**WHAT YOU SHOULD DO:**
Print word for word the first line of the listing below and every line after it, through the line with "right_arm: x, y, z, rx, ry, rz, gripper". Leave out the pictures and the rest.

[Source data]
- - -
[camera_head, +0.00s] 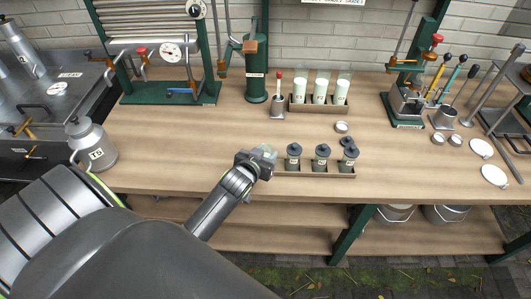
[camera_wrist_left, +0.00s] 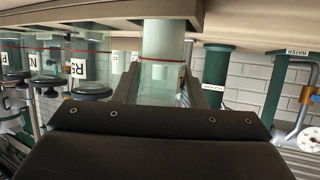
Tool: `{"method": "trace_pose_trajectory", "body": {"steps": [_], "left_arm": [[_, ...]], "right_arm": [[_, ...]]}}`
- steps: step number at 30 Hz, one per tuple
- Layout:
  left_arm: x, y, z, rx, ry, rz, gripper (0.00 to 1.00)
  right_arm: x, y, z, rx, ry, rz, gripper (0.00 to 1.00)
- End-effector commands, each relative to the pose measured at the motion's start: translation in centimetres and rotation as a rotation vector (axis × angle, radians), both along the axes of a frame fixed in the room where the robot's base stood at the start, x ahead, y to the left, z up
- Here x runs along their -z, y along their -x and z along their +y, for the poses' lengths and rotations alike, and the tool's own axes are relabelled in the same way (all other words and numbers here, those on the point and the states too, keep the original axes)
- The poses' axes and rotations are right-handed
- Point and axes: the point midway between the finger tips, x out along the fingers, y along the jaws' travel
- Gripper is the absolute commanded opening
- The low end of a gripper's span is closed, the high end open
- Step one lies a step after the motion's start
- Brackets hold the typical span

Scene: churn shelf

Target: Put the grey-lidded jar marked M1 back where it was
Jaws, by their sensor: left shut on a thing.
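My left gripper (camera_head: 264,158) is at the left end of a low wooden tray (camera_head: 318,174) in the head view. In the left wrist view, which is upside down, it is shut on a clear glass jar (camera_wrist_left: 163,50) with a red line. No label shows on the held jar, so I cannot read whether it is M1. Its lid is hidden by the gripper. I cannot tell whether its base touches anything. Several grey-lidded jars (camera_head: 321,157) stand in the tray, right of the gripper; labelled jars also show in the left wrist view (camera_wrist_left: 77,68). My right gripper is not in view.
Behind stand a rack of white-filled glasses (camera_head: 319,97), a small cup with a red-tipped tool (camera_head: 278,105) and a green cylinder (camera_head: 255,80). A round lid (camera_head: 341,127) lies behind the tray. A grey can marked T5 (camera_head: 92,147) stands left, with bare wood between.

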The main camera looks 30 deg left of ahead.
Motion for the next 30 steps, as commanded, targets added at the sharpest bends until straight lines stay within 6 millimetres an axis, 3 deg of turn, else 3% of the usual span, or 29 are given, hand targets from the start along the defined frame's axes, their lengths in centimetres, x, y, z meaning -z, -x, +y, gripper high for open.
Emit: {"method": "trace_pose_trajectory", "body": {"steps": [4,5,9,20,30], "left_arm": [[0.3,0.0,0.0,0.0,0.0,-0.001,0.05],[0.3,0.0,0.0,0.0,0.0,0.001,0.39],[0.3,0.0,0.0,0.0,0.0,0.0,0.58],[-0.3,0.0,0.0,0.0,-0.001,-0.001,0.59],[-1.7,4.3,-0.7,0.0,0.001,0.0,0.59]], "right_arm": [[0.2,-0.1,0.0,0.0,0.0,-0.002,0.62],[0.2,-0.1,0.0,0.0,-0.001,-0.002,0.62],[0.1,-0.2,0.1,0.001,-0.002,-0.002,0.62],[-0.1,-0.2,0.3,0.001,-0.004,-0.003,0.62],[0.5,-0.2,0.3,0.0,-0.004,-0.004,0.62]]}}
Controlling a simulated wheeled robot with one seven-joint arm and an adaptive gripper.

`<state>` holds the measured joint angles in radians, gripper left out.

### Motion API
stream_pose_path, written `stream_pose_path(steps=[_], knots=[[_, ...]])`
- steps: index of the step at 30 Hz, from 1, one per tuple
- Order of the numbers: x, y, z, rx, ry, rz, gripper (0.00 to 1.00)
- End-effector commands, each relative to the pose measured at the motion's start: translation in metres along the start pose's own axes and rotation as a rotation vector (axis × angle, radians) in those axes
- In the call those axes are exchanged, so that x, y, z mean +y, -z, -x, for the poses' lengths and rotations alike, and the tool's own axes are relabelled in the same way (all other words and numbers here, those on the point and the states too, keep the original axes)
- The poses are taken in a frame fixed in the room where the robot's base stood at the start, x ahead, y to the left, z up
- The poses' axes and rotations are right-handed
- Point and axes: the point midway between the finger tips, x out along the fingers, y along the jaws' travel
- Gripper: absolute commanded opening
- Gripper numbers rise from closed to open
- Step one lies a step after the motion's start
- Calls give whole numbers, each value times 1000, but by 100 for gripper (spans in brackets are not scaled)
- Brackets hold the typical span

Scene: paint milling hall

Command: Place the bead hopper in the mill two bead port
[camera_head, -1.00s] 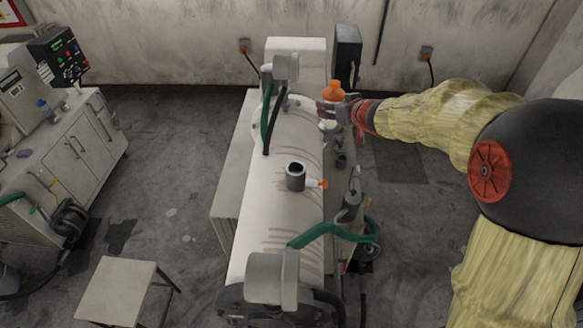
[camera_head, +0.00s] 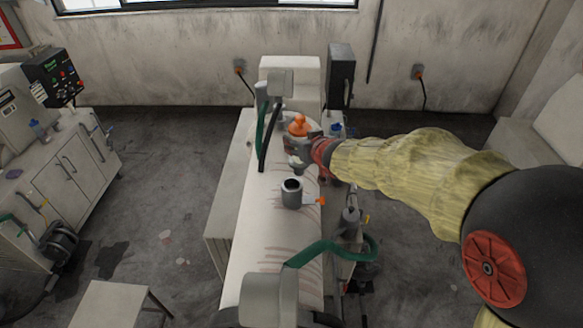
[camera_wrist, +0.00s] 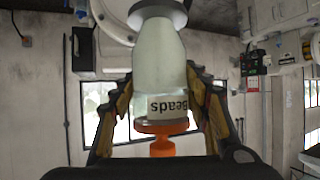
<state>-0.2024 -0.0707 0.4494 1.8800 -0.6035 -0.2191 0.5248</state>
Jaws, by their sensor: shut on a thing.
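The bead hopper (camera_head: 298,126) is a pale, see-through bottle with an orange cap, held upright over the white mill drum (camera_head: 262,225). My gripper (camera_head: 306,146) is shut on its body from the right. In the wrist view the hopper (camera_wrist: 158,60) appears upside down, with the word "Beads" between my gripper's fingers (camera_wrist: 152,90). A grey ring shows at its narrow end there; I cannot tell if it belongs to the hopper. A grey bead port (camera_head: 292,193) with a dark open mouth stands on the drum. In the head view, the hopper's pale lower end appears just beyond the port.
A green hose (camera_head: 330,248) arches over the drum's near end, by a grey housing (camera_head: 268,297). Another upright housing with hoses (camera_head: 280,83) stands at the far end. A small orange-tipped fitting (camera_head: 320,201) sticks out beside the port. A cabinet (camera_head: 75,165) stands left.

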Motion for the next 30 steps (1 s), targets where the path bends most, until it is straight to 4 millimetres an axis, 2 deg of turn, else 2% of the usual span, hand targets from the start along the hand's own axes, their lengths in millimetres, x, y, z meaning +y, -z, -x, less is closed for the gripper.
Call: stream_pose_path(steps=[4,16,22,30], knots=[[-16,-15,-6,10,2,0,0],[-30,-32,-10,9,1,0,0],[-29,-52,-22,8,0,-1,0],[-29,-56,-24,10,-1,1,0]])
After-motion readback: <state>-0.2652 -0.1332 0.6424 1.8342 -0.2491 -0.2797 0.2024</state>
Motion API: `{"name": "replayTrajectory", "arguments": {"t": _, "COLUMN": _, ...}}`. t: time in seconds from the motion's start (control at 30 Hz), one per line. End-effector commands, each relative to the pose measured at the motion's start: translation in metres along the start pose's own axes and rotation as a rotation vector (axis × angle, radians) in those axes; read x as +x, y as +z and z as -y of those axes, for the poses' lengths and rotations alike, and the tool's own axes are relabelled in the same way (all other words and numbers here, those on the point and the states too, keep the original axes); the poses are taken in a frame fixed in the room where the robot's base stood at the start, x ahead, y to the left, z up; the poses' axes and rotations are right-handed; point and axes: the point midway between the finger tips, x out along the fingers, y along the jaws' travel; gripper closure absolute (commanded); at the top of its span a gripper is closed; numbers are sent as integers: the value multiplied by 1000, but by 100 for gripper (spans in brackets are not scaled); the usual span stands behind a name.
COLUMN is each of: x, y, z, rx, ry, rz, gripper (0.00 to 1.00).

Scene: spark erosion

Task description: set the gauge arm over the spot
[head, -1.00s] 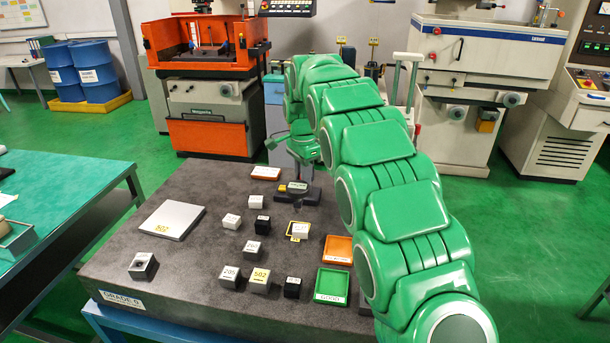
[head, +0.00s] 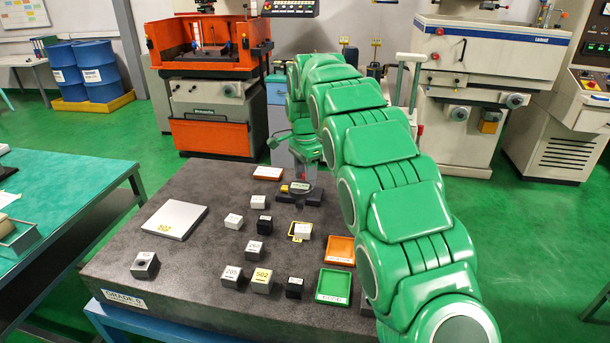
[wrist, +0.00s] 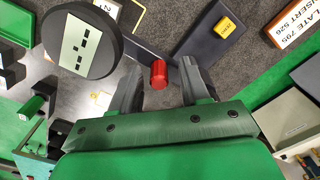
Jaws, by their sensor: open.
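A round dark gauge with a pale display (wrist: 88,42) fills the upper left of the wrist view. A red cylindrical knob (wrist: 159,75) stands beside it, on or by a dark bar. My gripper (wrist: 164,82) is open, its two grey fingers on either side of the knob with gaps showing. A small yellow block (wrist: 226,29) is on the dark base in the wrist view. I cannot tell which mark is the spot; a small yellow mark (wrist: 95,95) shows below the gauge.
The dark granite table (head: 190,265) bears several small blocks, a white plate (head: 175,219), an orange tray (head: 340,249) and a green tray (head: 334,286). A white block stands on a yellow-edged square (head: 294,238).

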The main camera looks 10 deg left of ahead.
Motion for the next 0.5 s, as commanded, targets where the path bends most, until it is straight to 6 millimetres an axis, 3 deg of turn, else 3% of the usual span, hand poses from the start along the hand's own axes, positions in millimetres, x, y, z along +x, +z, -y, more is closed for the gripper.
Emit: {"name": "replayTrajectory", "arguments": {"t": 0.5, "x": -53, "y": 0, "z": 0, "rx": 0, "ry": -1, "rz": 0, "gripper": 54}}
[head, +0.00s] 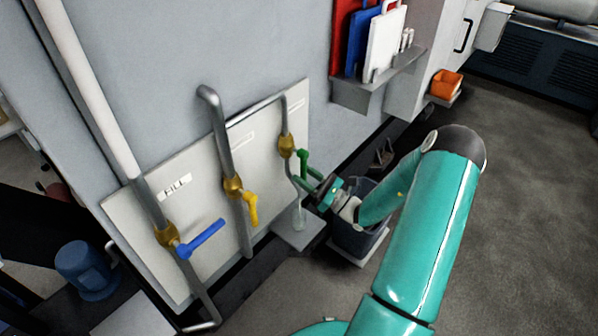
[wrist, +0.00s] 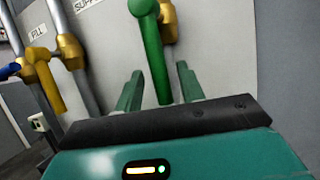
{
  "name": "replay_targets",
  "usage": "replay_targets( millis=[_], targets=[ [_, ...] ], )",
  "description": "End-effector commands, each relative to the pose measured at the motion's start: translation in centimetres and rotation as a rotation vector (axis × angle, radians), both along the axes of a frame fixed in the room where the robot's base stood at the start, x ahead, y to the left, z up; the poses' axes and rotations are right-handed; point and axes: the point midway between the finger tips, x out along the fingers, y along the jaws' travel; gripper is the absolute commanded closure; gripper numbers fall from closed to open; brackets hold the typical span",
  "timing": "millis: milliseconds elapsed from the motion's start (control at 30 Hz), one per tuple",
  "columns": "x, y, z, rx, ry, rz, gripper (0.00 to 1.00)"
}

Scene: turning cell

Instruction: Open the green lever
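The green lever (head: 303,162) hangs down from a brass valve (head: 286,146) on the rightmost pipe of the pale wall panel. In the wrist view the green lever (wrist: 150,45) points down, its lower end between my two fingers. My gripper (wrist: 160,82) is open, with one green finger on each side of the lever and gaps visible. In the head view my gripper (head: 317,187) is just below and right of the valve, partly hidden by my arm.
A yellow lever (head: 251,206) hangs down on the middle pipe. A blue lever (head: 203,238) sticks out sideways on the left pipe. A clear vessel (head: 299,217) stands on a small ledge (head: 299,238) below the green lever. A dark bin (head: 358,238) stands under my arm.

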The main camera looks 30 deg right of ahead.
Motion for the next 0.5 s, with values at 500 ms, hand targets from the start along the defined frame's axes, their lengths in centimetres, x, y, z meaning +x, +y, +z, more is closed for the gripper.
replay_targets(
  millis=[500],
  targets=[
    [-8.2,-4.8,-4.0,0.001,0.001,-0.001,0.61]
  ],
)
- - -
**RESULT:**
[camera_head, +0.00s] 
[camera_wrist_left, +0.00s] 
Tool: `{"method": "trace_pose_trajectory", "body": {"steps": [_], "left_arm": [[_, ...]], "right_arm": [[_, ...]]}}`
- steps: step number at 30 Hz, one per tuple
- Layout:
  left_arm: x, y, z, rx, ry, rz, gripper (0.00 to 1.00)
  right_arm: x, y, z, rx, ry, rz, gripper (0.00 to 1.00)

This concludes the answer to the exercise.